Starting with the first line and ending with the line that holds "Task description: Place", repeat the material exactly.

[Source data]
** Begin **
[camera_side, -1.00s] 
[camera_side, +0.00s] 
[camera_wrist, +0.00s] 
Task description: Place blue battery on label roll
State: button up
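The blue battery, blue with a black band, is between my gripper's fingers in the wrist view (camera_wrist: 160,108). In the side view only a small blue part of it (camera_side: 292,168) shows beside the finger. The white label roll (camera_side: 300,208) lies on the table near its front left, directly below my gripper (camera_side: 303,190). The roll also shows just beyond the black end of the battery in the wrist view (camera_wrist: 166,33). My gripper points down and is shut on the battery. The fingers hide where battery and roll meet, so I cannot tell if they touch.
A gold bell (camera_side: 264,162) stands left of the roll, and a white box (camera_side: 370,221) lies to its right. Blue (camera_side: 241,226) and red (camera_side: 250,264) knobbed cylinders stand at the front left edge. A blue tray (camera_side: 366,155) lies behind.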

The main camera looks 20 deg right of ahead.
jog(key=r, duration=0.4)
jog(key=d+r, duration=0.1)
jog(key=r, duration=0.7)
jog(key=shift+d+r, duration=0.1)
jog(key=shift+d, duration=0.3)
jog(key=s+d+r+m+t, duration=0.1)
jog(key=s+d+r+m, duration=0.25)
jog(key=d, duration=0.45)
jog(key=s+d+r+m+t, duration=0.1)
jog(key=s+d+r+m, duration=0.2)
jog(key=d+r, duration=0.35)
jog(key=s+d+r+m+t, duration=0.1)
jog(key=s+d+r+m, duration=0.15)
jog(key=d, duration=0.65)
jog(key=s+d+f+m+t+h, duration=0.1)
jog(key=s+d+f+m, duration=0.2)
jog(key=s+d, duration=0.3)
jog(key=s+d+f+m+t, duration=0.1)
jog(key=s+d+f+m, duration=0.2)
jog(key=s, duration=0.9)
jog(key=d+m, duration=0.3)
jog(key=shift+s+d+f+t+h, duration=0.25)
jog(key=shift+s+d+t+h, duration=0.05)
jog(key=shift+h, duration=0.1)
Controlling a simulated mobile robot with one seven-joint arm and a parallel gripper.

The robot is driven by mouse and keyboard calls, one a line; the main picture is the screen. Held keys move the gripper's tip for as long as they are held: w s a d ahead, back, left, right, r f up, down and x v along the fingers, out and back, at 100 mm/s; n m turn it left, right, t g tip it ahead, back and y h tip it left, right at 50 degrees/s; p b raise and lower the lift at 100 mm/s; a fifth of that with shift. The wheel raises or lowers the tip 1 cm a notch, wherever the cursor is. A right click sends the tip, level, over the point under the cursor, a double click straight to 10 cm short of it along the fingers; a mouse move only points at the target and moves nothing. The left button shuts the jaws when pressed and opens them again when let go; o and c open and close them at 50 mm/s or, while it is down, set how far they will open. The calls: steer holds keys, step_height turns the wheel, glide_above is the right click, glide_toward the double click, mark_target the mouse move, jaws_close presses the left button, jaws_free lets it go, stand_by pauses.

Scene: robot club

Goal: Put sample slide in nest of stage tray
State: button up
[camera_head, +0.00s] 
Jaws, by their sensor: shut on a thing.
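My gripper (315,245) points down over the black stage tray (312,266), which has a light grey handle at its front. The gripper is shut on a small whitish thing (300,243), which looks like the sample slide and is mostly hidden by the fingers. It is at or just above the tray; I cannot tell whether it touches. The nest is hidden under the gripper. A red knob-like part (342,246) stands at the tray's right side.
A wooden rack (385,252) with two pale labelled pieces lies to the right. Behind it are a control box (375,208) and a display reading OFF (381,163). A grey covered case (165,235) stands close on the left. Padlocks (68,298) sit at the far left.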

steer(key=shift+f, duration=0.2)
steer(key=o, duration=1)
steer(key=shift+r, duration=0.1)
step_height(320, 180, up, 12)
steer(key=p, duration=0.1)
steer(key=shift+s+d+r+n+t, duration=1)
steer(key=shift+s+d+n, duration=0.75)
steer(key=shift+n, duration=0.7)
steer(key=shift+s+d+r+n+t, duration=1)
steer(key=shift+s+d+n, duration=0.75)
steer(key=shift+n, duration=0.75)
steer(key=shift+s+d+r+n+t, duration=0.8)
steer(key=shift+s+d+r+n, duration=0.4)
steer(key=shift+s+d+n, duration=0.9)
** End **
> **SOLUTION TO THIS TASK**
[camera_side, -1.00s] 
[camera_side, +0.00s] 
[camera_wrist, +0.00s] 
Task description: Place blue battery on label roll

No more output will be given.